Awake in the middle of the night on Monday with a bloody nose, standing by the nightlight in the bathroom.
Eyes, cold and red
A dim light in the wall
I get the idea of Nothingness and Something when applied to making friends and not needing any more. But it’s a misleading reduction. They say extroversion and charisma are things that people “have” or “haven’t,” but I’m not sure that’s the truth. I think we’re all just mired by our own compulsions. Look at Atsumori- Taira admits to being as deep in sin as “the sea by a rocky shore” (Atsumori, 69) while Kumagai is so wrapped in remorse he lives as an ascetic. But when the both of them stop being overcome with these preoccupations, they are “re-born together.” (Atsumori, 73) And I truly believe it’s no different with the people you meet every day. Remember in Middle and High school, how you could go to class and be self-conscious *all day* about a blemish or stain on your shirt, or some mistake you made in class? The truth is everyone felt like that.

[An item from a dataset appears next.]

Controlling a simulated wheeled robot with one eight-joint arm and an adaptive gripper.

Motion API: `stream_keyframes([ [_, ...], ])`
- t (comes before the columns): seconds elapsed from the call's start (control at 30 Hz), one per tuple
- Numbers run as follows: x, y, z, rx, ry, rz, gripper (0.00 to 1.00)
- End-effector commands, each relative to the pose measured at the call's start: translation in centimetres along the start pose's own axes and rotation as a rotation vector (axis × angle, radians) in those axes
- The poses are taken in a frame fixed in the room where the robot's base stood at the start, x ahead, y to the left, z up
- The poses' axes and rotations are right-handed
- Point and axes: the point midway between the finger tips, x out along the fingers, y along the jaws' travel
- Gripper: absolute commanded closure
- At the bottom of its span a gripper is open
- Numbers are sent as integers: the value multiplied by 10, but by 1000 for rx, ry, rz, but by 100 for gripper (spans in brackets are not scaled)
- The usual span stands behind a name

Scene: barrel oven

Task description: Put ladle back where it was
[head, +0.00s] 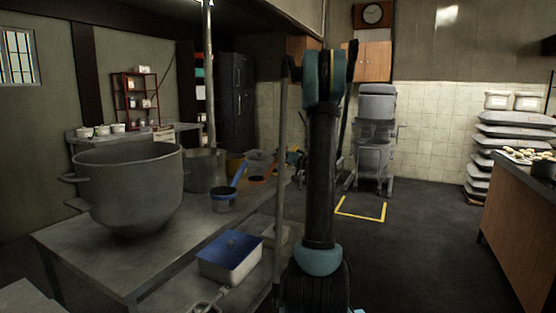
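A small round vessel with a blue rim band and a blue handle slanting up to the right stands on the metal table (85,258); it looks like the ladle (222,203), but I cannot be sure. It is right of a large grey mixing bowl (130,190) and in front of a grey pot (204,172). My teal and black arm stands upright in the middle of the head view, right of these things. My gripper cannot be made out, and whether it holds anything is hidden.
A thin vertical pole (281,180) rises left of my arm. A wooden counter (520,220) is at right.

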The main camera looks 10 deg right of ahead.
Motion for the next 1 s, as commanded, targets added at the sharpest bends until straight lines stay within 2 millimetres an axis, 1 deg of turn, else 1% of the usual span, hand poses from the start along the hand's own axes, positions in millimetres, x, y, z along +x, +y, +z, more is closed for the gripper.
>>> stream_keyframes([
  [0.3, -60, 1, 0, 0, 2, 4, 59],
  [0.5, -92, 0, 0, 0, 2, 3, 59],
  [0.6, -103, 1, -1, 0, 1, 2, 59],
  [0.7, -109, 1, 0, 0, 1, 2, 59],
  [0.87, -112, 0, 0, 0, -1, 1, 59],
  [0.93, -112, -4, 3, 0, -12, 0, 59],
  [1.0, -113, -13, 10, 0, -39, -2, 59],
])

And there are two ways to get over it- 1) point out other people’s shortcomings and put them on the defensive or 2)get over it. What weirds me out about Japanese culture is that the emphasis seems to be on option (1). As you say in E & F, “there are no excuses for doing things the wrong way.” (Inouye, 64) But then you say that “kata becomes a counterbalance to evanescence.” (Inouye, 65) But isn’t this MORE than a counterbalance? In Atsumori it’s a direct conflict! Kata demands that the two BE preoccupied with their duties, but the story reaches its climax when kata falls to the wayside. Do the Japanese *like* when kata is overcome by evanescence?